━━ 『特許を斬る!』知財経験34年 ・・・ 愚禿の手記 第29号 ━━
(前号の続き)
『交渉の原点』・・それは、素直になること。
駆け引きを止め、相手から本音を引き出すこと。
そのためには、こちらが、飾らず、驕らず、本音をぶつけること。
そのタイミングは、今だ。
我々は、売上高不利のリスクを背負いつつも、相手役員の顔をじっと凝視して、こう言った。
J・・「訴訟を避けて契約の意向を示されたことを評価する。また、クロスライセンスの提案に関しても反対はしない。賢明なご判断である。しかし、残念ながら、御社の意向に沿うことは出来ない。
確かに、売上高において我々が勝っているのは事実だ。だが、武器を持った大軍と無防備の小軍が、真っ向勝負を強いられた場合、どちらが有利かは火を見るより明らかである。
従って、我々が御社に支払うという選択肢はあり得ない。
幾らなら出せるのか、その本心を伺いたい。その答え如何では、このままお別れすることになるだろう。万が一、事業撤退が決まったとしても、過去分の負債は全て御社が背負うことになるのは明白だ。
また、事業を売却するにしても、特許侵害という傷のある事業を引き受ける会社はないだろう。」
自棄でも脅しでもない。この時、私は、はっきりと訴訟を決断した。そして、
無意識のうちに、机上の書類を片付け始めている自分に気付いた。
しばらく沈黙の後、相手役員の口が開いた。
K・・「我々は、訴訟を恐れてはいない。何故なら、たとえ負けたとしても、今あなた方から要求されている金額よりもずっと低い額が言い渡されるはずだからだ。」
言い終わった後、彼はうっすらと笑みをこぼした。
これは、サインだ! 私は、とっさにそう感じた。
交渉をまとめるための秘訣・・・
それは、相手に一つだけ逃げ道を残してやること。
これが、私の信条である。
彼のサインは、減額要求だ。やっと、プラスの図式に持ち込むことが出来た。
これ以上、追い込むのは止めよう。そう考えた私は、
J・・「我々は、御社の事業を潰そうと思って来た訳ではない。
いくらならば、契約調印可能なのか伺っておきたい。」
この場面で、こちらから先に金額を提示するのは禁物である。
K・・「半分よりずっと少ない数字なら・・・」
彼等から、支払いの意思表示を引き出した。交渉は、成功である。
『半分』・・これが、社内で決定された額なのだ。
そして、『ずっと少ない数字』・・これが、彼の交渉成果額なのだ。
我々の当初提示額は、トップが決定した額の倍額+αであった。
「では、今夜、会食をしましょう。詳細は、その時に・・」
ホテルへ戻って、ボスに連絡を取り、最終妥結額を決める必要があったからだ。
その夜の会食で、相手役員から、
「韓国人は、表情を読み取るのが上手です。貴方は、それを知って今回の交渉をしましたか?」との質問を受けた。

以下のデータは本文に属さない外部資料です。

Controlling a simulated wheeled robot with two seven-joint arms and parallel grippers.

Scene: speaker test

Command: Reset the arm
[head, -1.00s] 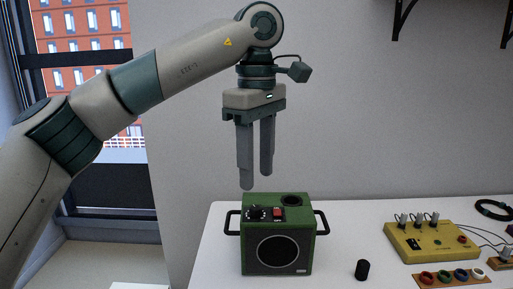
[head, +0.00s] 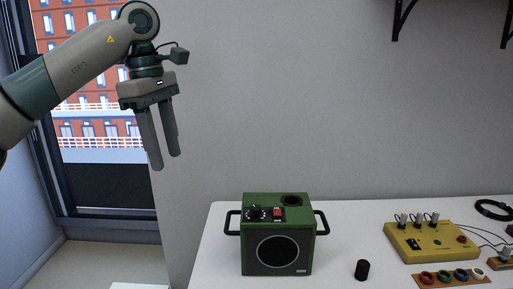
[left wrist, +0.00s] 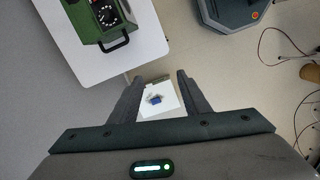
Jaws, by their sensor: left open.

「とんでもない! 私は、元来正直者ですから。」と、言い逃れた。
きっと、訴訟の本気モードを感じてもらえたのだろう・・・
どこで、本音を出すか! そのタイミングが大事だ。
次回からは、立場を変えて、被告の裏事情を紹介したい。
それでは、また。
★ 編集後記
『交渉』は、とても小説のようにはいきません。
どんなに細かな作戦を立てても、何が起きるか分からないドロドロとした生き物のようです。
いつも、そう感じています。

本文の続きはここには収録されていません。